Abstract

Parks as an urban landscape feature serve many functions as providers of passive and active recreation, environmental benefits, and wildlife habitat. The research presented herein explores the concept that urban parks may also function as a boundary landscape separating neighborhoods of distinct socioeconomic characteristics. When an urban park functions as a boundary, it impoverishes neighborhoods because it often leads to less use of the open space resource, which then can become a derelict landscape. Therefore, park condition, in the paper, was used as an indication that a park is functioning as a boundary park. Four parks in Boston's neighborhoods of Roxbury and North Dorchester served as study sites to evaluate the hypothesis that parks located between socioeconomically distinct neighborhoods function as boundary landscapes. Analysis of spatial patterns surrounding the parks of race by census block area, and income by census block group in 1980 and 1990, provide the basis for evaluating socioeconomic characteristics that are related to boundary parks.
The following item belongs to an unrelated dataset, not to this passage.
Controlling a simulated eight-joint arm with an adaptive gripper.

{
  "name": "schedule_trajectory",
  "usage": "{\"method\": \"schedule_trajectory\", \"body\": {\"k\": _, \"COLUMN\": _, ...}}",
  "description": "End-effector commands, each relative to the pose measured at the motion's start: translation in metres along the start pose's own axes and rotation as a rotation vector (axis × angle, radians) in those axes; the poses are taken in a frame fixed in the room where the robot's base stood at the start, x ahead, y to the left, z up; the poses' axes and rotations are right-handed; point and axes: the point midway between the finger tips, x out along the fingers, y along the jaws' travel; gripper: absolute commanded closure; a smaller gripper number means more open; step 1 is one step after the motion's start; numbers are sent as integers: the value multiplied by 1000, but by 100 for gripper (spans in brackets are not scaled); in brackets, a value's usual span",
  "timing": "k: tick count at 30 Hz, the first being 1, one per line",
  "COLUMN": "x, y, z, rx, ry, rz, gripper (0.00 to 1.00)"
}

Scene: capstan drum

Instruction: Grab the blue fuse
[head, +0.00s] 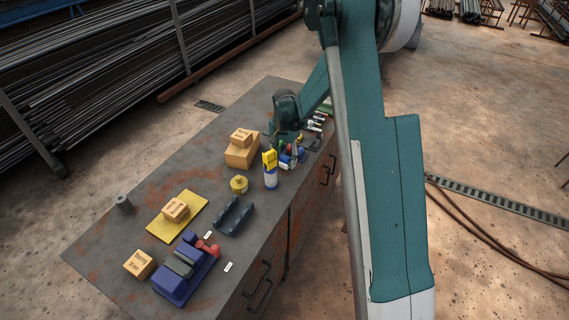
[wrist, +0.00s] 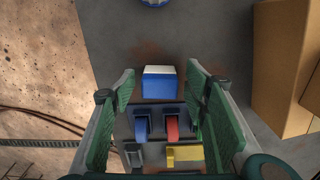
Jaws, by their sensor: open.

Park tree characteristics provided for comparison of park condition between the general population of park trees in the study area with the four study-site parks. The characteristics examined include species diversity, size class diversity, and percent in good condition. The results show that while white and non-white populations were distinct, the spatial clustering of the populations were random. All four of the study-site parks manifest some characteristics of boundary parks, but two parks were below average for all three measures of urban forest structure condition.